SET EXERCISE ▸
Which lines run from the line with "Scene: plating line" to the end of the entries? Write out exactly those, leaving out the pictures.

DATA SHOWN ▸
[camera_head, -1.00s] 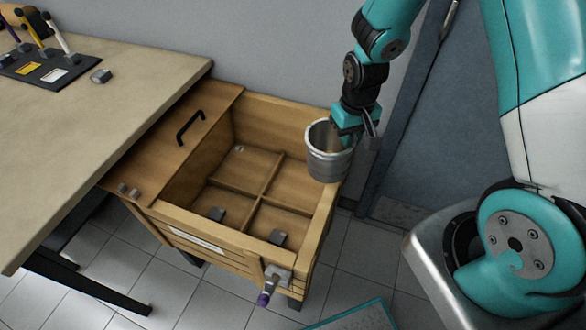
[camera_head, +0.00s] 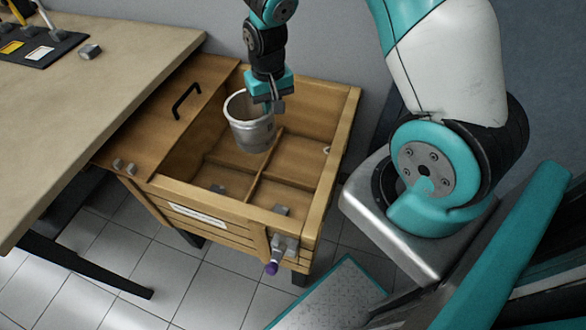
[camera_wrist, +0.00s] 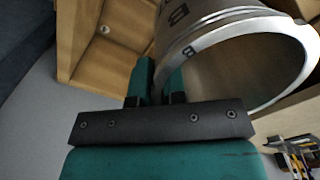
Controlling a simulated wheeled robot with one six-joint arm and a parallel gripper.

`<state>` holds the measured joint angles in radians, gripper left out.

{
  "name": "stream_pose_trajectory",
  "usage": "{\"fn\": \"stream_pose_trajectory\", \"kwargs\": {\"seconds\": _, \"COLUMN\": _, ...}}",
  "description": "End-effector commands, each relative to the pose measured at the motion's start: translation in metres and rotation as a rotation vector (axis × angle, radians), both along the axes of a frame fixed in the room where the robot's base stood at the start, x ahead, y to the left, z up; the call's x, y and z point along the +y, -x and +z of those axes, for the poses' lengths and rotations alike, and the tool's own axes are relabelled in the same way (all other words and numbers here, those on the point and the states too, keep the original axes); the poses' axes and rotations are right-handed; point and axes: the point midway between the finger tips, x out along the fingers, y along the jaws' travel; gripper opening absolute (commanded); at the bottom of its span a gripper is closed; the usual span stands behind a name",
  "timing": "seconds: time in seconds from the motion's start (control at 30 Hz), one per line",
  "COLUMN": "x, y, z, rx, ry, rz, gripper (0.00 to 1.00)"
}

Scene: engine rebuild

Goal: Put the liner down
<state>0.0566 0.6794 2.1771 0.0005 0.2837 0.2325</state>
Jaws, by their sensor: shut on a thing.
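The liner (camera_head: 249,134) is a grey metal cylinder, open at the top. My gripper (camera_head: 272,106) is shut on the right side of its wall and holds it over the wooden crate (camera_head: 349,125), above the back left part of the divided inside. In the wrist view the liner (camera_wrist: 190,38) fills the upper right, with a letter B on its outside. My gripper (camera_wrist: 158,92) grips its wall there. The liner hides part of the crate floor and divider behind it.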

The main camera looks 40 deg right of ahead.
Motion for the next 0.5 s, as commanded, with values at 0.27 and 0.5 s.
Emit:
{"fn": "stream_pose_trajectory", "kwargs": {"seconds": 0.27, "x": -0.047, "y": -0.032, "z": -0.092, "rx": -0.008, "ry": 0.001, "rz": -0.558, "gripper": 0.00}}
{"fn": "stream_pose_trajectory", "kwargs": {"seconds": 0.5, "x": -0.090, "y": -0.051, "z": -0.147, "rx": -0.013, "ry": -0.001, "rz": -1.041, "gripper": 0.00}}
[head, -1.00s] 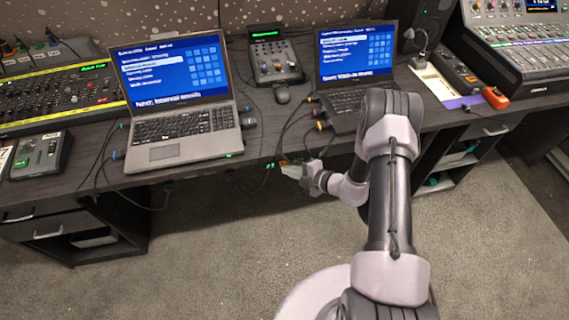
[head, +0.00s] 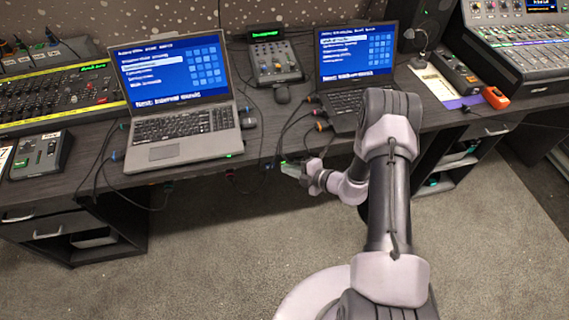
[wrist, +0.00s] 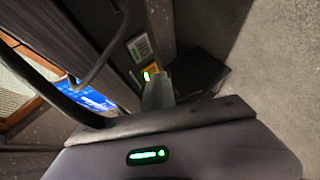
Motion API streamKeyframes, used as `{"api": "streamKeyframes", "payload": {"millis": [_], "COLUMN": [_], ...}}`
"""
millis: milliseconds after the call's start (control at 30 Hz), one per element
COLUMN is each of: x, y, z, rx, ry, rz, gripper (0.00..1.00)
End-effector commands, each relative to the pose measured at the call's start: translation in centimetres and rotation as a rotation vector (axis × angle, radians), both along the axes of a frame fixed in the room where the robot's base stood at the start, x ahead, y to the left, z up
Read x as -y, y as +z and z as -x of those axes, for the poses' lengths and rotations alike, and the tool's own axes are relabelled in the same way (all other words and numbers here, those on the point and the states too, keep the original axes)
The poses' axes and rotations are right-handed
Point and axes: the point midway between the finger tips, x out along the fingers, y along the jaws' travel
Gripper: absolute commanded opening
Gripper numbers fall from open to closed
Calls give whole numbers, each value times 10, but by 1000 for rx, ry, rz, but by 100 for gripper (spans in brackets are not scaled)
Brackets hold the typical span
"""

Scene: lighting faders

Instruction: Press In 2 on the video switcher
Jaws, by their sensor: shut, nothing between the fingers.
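My gripper (head: 290,169) is at the front edge of the desk, between the two laptops and below their level in the picture. Its fingers (wrist: 157,90) are shut and empty in the wrist view. Just beyond the fingertips are a small yellow part with a green light (wrist: 148,75) and a white label (wrist: 139,47) on a dark face; touching or apart is unclear. I cannot read the label. No part in view is readable as In 2, and I cannot tell which device is the video switcher.
The left laptop (head: 180,125) and right laptop (head: 350,100) stand open on the dark desk (head: 275,125). A small console (head: 273,62) is between them. A grey button box (head: 40,155) is at far left. Loose black cables hang near my gripper. The carpet (head: 230,260) is clear.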

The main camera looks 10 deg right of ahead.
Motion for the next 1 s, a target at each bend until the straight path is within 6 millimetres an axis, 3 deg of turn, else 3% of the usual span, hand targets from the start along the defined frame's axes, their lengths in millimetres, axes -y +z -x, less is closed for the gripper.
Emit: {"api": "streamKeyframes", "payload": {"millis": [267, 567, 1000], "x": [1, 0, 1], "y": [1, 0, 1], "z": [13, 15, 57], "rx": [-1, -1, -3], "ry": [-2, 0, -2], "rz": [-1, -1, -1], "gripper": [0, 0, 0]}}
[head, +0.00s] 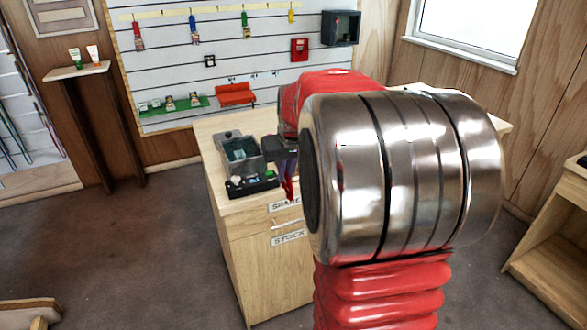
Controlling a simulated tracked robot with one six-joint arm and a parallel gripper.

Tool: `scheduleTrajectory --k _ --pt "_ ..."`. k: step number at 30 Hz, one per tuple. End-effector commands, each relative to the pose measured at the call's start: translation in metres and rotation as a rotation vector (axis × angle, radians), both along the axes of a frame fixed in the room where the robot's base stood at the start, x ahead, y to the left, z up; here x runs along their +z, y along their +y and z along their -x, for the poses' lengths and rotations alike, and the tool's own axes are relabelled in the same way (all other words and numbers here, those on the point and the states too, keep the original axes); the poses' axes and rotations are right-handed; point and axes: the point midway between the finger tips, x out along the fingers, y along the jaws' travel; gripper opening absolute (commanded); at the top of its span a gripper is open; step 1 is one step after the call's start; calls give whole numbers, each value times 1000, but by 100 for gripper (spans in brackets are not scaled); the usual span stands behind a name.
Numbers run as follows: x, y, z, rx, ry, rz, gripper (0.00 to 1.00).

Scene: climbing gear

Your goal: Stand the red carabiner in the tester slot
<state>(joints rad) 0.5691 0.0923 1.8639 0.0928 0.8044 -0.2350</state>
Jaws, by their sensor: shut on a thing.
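My gripper (287,172) is small in the head view, at the left of my arm, over the front part of the wooden cabinet top. It points down and is shut on a narrow red thing, which looks like the red carabiner (289,189). The carabiner hangs below the fingers, close to the cabinet's front edge. Its outline is too small to read, and I cannot tell whether it touches anything. I cannot make out the tester slot. My arm hides much of the cabinet top.
A grey open bin (241,150) and a black compartment tray (251,187) with small items stand left of my gripper on the cabinet (212,140). Behind, a slatted wall (180,65) holds hanging gear, a red shelf (235,94) and a dark box (341,28).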

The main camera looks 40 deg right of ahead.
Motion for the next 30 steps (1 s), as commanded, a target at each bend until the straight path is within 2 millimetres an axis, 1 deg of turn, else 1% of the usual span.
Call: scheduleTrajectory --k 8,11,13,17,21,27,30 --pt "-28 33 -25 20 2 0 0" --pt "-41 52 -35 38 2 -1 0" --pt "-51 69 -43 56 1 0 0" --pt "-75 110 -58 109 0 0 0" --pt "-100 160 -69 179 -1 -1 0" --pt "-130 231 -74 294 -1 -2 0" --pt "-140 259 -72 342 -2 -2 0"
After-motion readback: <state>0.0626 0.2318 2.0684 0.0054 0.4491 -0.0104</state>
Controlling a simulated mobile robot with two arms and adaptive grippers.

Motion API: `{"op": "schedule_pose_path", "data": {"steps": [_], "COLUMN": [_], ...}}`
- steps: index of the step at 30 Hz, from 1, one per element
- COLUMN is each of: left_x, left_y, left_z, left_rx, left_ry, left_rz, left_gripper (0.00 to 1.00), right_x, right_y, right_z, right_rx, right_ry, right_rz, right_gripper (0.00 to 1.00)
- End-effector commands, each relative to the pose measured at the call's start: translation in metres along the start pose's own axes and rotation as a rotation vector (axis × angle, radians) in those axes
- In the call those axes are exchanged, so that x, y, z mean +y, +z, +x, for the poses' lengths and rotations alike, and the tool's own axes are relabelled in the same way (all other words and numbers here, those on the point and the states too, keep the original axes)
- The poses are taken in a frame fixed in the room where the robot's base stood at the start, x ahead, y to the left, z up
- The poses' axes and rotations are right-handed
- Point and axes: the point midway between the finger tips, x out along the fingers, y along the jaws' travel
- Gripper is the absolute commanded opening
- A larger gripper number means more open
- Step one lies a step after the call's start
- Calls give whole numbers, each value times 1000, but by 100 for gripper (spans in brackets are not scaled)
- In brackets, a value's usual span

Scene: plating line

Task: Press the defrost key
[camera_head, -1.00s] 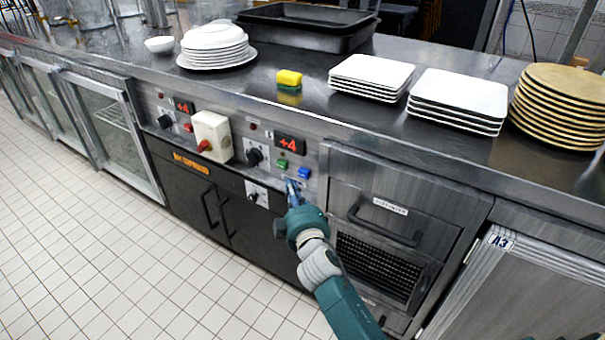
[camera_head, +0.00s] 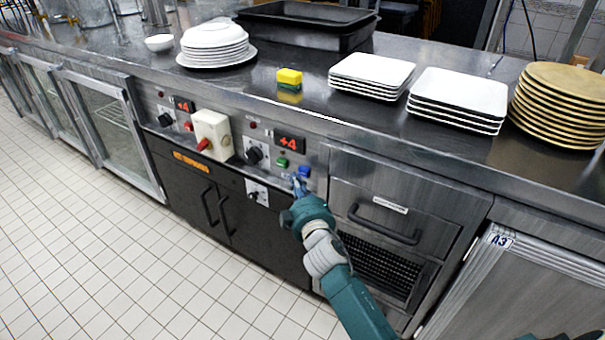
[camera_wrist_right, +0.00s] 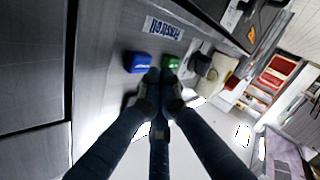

FULL ANSWER ▸
Scene: plating line

Task: Press the defrost key
[camera_head, -1.00s] 
[camera_head, +0.00s] 
[camera_wrist_right, +0.00s] 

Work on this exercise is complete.